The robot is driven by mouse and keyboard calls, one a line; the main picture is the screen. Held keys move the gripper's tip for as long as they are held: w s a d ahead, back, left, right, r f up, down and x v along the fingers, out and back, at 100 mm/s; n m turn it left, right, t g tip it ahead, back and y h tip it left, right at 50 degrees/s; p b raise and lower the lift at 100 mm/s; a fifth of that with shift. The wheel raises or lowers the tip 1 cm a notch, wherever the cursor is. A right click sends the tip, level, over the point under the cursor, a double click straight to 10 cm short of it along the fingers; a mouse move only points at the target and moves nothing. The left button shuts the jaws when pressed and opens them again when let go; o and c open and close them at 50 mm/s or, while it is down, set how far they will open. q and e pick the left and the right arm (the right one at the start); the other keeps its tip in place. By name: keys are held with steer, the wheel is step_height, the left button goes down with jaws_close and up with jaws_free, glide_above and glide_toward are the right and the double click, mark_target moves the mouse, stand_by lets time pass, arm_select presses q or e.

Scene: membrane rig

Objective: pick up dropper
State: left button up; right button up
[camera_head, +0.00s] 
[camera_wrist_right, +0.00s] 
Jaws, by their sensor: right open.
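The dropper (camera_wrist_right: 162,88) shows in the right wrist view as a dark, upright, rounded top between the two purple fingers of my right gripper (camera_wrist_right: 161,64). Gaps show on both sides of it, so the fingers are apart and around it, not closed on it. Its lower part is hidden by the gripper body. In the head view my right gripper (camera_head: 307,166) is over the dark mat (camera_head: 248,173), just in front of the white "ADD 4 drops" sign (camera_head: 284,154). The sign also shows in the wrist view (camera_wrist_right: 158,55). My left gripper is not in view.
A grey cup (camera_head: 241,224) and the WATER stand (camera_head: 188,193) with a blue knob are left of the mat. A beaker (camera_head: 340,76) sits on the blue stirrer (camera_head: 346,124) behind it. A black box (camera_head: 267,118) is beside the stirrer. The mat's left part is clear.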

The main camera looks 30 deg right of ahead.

***

Challenge – Output all of the data again. Match it exactly.

Answer to the task –
The robot is driven by mouse and keyboard calls, one a line; the main picture is the screen. Held keys move the gripper's tip for as long as they are held: w s a d ahead, back, left, right, r f up, down and x v along the fingers, out and back, at 100 mm/s; n m turn it left, right, t g tip it ahead, back and y h tip it left, right at 50 degrees/s; p b raise and lower the lift at 100 mm/s; a fifth of that with shift. The wheel raises or lowers the tip 1 cm a notch, wherever the cursor is. A right click sends the tip, level, over the point under the cursor, a double click straight to 10 cm short of it along the fingers; a mouse move only points at the target and moves nothing. The left button shuts the jaws when pressed and opens them again when let go; o and c open and close them at 50 mm/s or, while it is down, set how far they will open. q and e pick the left and the right arm (the right one at the start); the other keeps its tip in place. By name: keys are held with steer, the wheel is step_height, the left button goes down with jaws_close and up with jaws_free, glide_above and glide_toward are the right and the double click, mark_target moves the mouse, stand_by lets time pass, arm_select presses q or e.

Scene: membrane rig

Objective: pick up dropper
State: left button up; right button up
[camera_head, +0.00s] 
[camera_wrist_right, +0.00s] 
Jaws, by their sensor: right open.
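The dropper (camera_wrist_right: 162,88) shows in the right wrist view as a dark, upright, rounded top between the two purple fingers of my right gripper (camera_wrist_right: 161,64). Gaps show on both sides of it, so the fingers are apart and around it, not closed on it. Its lower part is hidden by the gripper body. In the head view my right gripper (camera_head: 307,166) is over the dark mat (camera_head: 248,173), just in front of the white "ADD 4 drops" sign (camera_head: 284,154). The sign also shows in the wrist view (camera_wrist_right: 158,55). My left gripper is not in view.
A grey cup (camera_head: 241,224) and the WATER stand (camera_head: 188,193) with a blue knob are left of the mat. A beaker (camera_head: 340,76) sits on the blue stirrer (camera_head: 346,124) behind it. A black box (camera_head: 267,118) is beside the stirrer. The mat's left part is clear.

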The main camera looks 30 deg right of ahead.

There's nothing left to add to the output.